# Required work
Please return nothing but the lines between the line holding "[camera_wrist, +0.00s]" and the line holding "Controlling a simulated", both ends included, without the pictures.

[Data block start]

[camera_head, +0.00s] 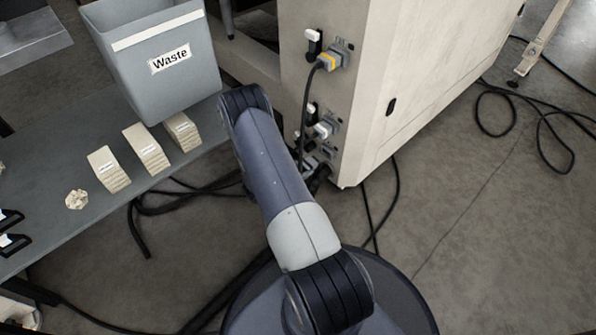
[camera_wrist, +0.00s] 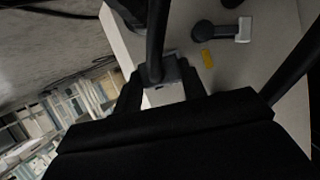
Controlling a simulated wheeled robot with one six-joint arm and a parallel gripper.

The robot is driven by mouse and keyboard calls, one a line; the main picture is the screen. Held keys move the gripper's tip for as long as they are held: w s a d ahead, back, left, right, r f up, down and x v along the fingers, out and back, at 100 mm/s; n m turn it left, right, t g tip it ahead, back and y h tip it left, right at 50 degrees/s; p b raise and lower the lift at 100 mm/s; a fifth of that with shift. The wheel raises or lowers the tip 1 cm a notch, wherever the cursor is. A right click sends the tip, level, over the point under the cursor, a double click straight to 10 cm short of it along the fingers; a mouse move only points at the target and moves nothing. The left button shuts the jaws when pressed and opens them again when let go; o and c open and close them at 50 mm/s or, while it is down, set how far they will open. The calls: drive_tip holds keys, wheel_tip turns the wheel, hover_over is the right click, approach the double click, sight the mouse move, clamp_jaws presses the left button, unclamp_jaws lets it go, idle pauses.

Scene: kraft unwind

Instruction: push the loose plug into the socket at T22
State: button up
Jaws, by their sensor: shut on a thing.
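In the wrist view my gripper (camera_wrist: 162,90) is shut on a grey plug (camera_wrist: 172,72), one dark finger on each side. A thick black cable (camera_wrist: 156,35) runs from the plug toward the top of the picture. The plug is close to the pale machine panel (camera_wrist: 270,75); I cannot tell whether it touches a socket. In the head view my gripper is mostly hidden behind my arm, low on the machine's near face. A middle socket (camera_head: 331,127) shows just above that spot. No T22 label is readable.
An upper socket (camera_head: 341,55) holds a yellow-banded plug (camera_head: 326,62) with a hanging cable. A black switch with a pale handle (camera_wrist: 243,30) and a yellow label (camera_wrist: 207,59) are beside the held plug. A grey Waste bin (camera_head: 165,75) stands left on a shelf. Cables lie on the floor.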

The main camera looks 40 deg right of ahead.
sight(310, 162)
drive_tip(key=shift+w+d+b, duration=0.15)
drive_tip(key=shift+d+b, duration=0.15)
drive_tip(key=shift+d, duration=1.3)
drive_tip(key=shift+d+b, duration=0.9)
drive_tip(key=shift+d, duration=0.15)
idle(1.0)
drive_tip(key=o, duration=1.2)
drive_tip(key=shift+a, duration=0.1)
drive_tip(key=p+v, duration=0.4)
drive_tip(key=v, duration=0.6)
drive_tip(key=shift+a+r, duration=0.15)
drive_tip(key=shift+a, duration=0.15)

[Data block end]

# Task answer
[camera_wrist, +0.00s] 
Controlling a simulated wheeled robot with one six-joint arm and a parallel gripper.

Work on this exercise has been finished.